Keiko Fujimori: Saturno devorando a su hija
Eloy Garza González

 

Monterrey.- La segunda vuelta para la contienda presidencial en Perú la encabeza una cuarentona, regordeta y simple, con un apellido que aún causa escozor en la piel de muchos peruanos: Keiko Fujimori. Sin embargo, este apellido sigue siendo, paradójicamente, su llave de acceso a la Casa de Pizarro (el Palacio de Gobierno del país en la Plaza Mayor del centro histórico de Lima).

¿Por qué una buena parte de los peruanos guardan nostalgia de la época en la que Alberto Fujimori  disolvió el Congreso y aprobó una nueva Constitución en 1993, que le dejó gobernar en total impunidad y con mano de hierro hasta el año 2000? Por la impresión de que aquella década fue sinónimo de seguridad y rumbo político, sensación acaso ficticia pero efectiva, que no supieron mantener los mandatarios sucesivos.

Keiko Fujimori nació y se crió en el populismo de derecha. Un paternalismo que la convirtió en niña millonaria y bajo el aura del poder político sin restricciones, que la hizo asumir la función de Primera Dama en 1994, a los 19 años, cuando sus padres se divorciaron en un proceso de ruptura agresivo y vergonzoso (la madre de Keiko llegó a mostrar públicamente las cicatrices de las torturas a las que la sometió su esposo).

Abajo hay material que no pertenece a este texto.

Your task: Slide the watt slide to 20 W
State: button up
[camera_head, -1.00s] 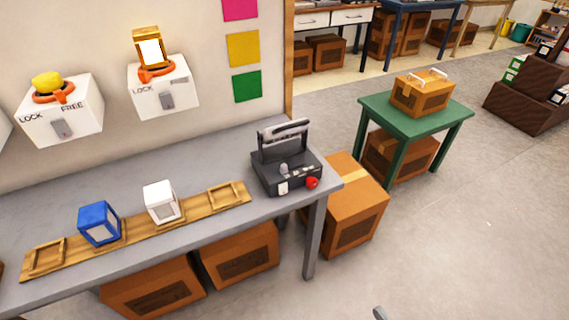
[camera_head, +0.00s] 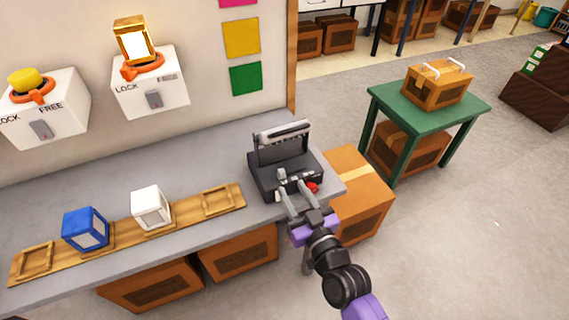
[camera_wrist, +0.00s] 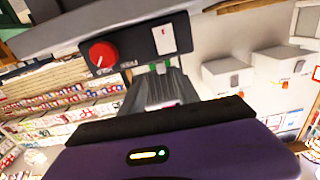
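The black device (camera_head: 262,178) with a raised frame at its back stands at the right end of the grey bench. A small light grey knob (camera_head: 282,173) stands up on its top face; I cannot tell for sure that it is the watt slide, and no watt numbers are legible. A red knob (camera_head: 313,188) is on the front, partly behind my gripper (camera_head: 293,189). My gripper is at the device's front edge, its fingers apart and empty; contact is unclear. The wrist view shows the dark front panel with the red knob (camera_wrist: 103,54) and a white switch (camera_wrist: 165,38).
A wooden rack (camera_head: 105,243) with a blue cube (camera_head: 85,229) and a white cube (camera_head: 150,207) lies on the bench to the left. A cardboard box (camera_head: 360,190) stands on the floor right of the bench. A green table (camera_head: 385,95) is farther right.

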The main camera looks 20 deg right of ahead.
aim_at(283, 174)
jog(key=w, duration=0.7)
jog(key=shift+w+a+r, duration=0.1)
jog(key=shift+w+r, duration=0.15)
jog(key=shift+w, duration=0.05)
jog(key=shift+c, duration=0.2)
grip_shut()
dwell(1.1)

Pero Keiko también aprendió a vivir cómodamente y sin cargo de conciencia, entre guardaespaldas y burócratas, en el gobierno autoritario de su padre. Ahora es la esperanza filial del gobernante de origen nipón caído en desgracia, que se atrevió a darse un autogolpe de Estado, y a la larga, por autoinmolarse: el “chino” se forjó ante propios y extraños los éxitos que le dieron celebridad y en paralelo las represiones sociales que le dieron una condena de 25 años de prisión aún por purgarse, deprimido hasta la ignominia; para algunos una pena excesiva al ingeniero agrónomo de profesión, que como Mandatario encarriló la gobernabilidad y las finanzas de Perú; para otros, apenas un ligero escarmiento al dictador que cometió excesos bestiales sin despeinarse un solo cabello.

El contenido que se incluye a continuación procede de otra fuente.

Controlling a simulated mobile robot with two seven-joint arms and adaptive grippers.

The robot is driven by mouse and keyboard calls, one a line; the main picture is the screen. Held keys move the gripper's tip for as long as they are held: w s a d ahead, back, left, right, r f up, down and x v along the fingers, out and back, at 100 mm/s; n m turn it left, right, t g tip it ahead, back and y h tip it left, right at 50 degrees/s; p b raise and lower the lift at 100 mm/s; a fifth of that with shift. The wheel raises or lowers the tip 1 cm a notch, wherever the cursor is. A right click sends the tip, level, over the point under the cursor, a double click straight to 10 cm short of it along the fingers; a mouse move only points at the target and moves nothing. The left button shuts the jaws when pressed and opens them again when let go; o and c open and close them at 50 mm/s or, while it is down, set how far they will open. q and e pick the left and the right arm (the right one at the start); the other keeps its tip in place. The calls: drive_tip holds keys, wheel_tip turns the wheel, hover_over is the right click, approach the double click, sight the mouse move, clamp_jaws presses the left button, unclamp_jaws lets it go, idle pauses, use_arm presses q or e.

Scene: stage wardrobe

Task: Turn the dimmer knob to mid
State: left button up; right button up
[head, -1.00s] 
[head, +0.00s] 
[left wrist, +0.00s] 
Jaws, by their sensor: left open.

¿Pero son lo mismo padre e hija? No: varias décadas y sufrimientos de diversa índole los separan. El padre nació en 1938, como el segundo de cuatro hijos, el primero entre los varones, y formó parte de la hermética tradición de migrantes japoneses a Perú, comenzada en 1889, con su legado de disciplina religiosa, severidad en las formas y distancia frente a los demás que no fuesen su familia, que aprendió español como segunda lengua, aunque vivió desde niño en Lima. Se graduó con honores de la Universidad Agraria de La Molina en 1961, de la que luego fue rector muy reconocido.

La hija nació en 1975; su acento es claramente peruano, se educó a la usanza occidental, con una maestría en administración de empresas (MBA) en Columbia University y ostenta una calidez ordinaria que le desgasta cualquier pretensión de estadista, al menos en su trato personal, como si comportándose con humildad deslavara un poco la presencia dominante y sombría de su padre.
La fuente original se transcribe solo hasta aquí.